[Records]
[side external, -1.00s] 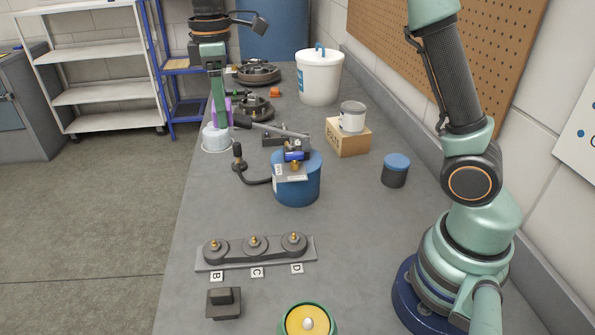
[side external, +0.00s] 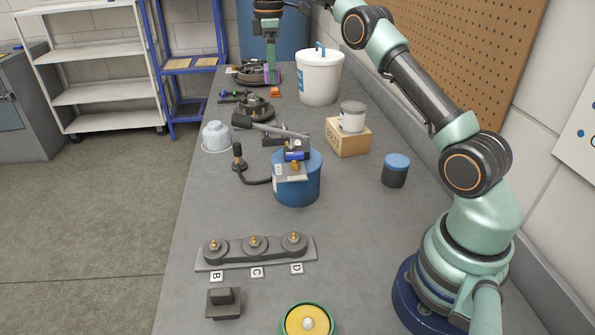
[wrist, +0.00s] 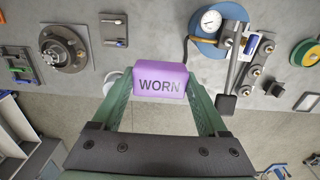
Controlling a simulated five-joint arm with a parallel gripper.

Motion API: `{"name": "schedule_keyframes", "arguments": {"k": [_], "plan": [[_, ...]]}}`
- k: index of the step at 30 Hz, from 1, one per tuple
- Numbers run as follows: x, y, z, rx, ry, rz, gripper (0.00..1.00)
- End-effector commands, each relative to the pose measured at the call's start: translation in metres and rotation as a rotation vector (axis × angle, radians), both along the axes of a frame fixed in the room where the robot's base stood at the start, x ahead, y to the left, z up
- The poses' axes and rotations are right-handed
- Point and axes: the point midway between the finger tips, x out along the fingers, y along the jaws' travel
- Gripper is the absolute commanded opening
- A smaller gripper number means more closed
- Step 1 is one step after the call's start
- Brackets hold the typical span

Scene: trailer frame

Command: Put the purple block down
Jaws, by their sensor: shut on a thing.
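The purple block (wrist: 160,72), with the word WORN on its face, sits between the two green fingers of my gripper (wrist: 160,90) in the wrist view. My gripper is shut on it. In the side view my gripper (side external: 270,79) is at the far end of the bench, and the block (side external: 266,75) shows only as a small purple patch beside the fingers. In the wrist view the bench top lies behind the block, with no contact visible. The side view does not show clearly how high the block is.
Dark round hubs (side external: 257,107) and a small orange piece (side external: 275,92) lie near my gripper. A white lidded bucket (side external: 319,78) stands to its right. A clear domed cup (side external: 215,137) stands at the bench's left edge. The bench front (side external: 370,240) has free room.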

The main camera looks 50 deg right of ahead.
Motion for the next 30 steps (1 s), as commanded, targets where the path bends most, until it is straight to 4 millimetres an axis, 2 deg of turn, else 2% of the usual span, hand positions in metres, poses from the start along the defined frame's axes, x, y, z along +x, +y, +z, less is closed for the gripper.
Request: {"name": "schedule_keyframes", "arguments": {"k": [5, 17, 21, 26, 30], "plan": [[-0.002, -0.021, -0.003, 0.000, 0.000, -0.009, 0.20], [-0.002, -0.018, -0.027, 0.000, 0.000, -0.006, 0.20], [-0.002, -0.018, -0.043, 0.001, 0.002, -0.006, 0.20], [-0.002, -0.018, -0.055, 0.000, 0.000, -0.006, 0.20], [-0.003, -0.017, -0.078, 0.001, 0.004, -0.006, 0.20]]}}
---
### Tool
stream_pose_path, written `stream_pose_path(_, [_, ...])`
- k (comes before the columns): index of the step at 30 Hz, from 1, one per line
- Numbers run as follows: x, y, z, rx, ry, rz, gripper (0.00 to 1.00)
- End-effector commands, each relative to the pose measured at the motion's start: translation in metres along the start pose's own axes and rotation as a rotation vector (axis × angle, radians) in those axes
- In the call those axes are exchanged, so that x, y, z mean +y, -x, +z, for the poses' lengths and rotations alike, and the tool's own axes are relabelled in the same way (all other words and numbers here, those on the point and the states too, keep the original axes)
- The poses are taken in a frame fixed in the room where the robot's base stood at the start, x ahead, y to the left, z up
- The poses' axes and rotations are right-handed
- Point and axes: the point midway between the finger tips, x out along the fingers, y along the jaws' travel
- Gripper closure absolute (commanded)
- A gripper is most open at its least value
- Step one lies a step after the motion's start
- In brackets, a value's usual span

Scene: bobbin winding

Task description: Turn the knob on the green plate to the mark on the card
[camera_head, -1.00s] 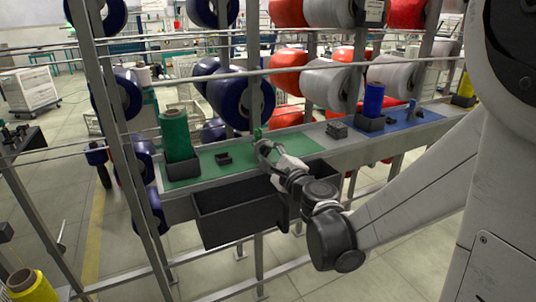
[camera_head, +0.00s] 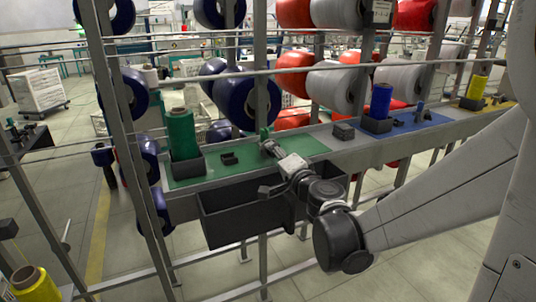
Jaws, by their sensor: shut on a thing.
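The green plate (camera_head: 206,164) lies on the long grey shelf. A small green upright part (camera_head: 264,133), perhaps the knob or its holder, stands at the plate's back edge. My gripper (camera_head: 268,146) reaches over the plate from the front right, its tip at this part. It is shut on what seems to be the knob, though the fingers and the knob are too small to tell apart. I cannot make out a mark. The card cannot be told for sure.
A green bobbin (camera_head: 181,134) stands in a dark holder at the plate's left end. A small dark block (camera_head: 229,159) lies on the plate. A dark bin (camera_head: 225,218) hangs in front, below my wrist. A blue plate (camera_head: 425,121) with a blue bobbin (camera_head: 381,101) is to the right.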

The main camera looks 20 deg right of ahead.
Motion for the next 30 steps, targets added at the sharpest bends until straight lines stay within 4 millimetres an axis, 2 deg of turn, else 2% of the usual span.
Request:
==
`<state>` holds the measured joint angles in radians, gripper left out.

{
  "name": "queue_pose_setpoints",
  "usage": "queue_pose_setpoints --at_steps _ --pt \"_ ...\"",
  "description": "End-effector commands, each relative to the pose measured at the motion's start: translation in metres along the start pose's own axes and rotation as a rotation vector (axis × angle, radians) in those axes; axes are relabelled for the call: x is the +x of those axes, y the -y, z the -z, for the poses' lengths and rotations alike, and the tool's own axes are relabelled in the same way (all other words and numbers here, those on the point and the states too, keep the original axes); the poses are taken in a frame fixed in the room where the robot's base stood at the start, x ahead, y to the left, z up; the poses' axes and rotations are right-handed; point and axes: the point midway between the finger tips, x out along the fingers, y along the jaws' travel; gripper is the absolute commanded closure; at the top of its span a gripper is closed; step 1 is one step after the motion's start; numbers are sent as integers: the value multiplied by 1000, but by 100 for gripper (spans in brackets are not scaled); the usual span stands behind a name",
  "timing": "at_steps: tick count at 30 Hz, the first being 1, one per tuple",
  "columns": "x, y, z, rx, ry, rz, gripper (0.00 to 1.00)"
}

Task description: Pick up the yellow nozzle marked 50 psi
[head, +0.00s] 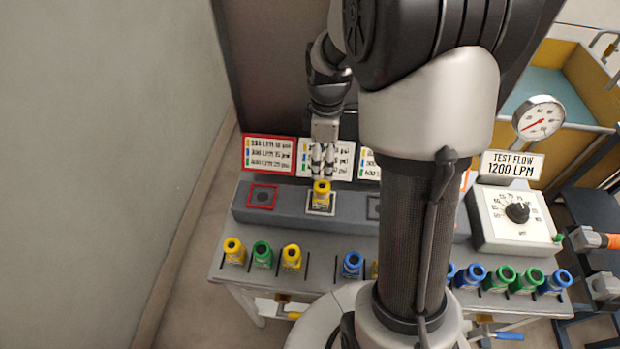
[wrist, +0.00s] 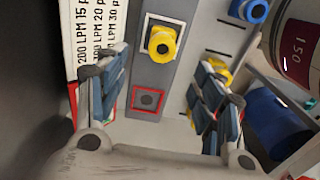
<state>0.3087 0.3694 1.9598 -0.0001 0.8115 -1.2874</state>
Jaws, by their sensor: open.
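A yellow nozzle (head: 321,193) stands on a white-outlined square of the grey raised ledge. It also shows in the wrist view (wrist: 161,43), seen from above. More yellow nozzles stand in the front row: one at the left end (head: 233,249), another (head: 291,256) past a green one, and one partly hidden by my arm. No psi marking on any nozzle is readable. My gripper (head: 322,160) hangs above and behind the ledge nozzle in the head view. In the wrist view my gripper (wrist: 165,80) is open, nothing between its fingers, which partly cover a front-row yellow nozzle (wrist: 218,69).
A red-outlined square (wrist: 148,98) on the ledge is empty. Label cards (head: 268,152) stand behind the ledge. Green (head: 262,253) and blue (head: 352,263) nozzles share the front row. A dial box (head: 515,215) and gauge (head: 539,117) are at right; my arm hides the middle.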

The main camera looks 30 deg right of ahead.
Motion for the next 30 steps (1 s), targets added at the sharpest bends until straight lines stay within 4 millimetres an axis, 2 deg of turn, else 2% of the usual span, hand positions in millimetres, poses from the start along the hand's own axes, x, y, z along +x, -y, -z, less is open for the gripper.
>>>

Task prompt:
Look for lines containing the string "looks" and copy them all.

Solution below:
The main camera looks 50 deg right of ahead.
The main camera looks 20 deg right of ahead.
The main camera looks 30 deg right of ahead.

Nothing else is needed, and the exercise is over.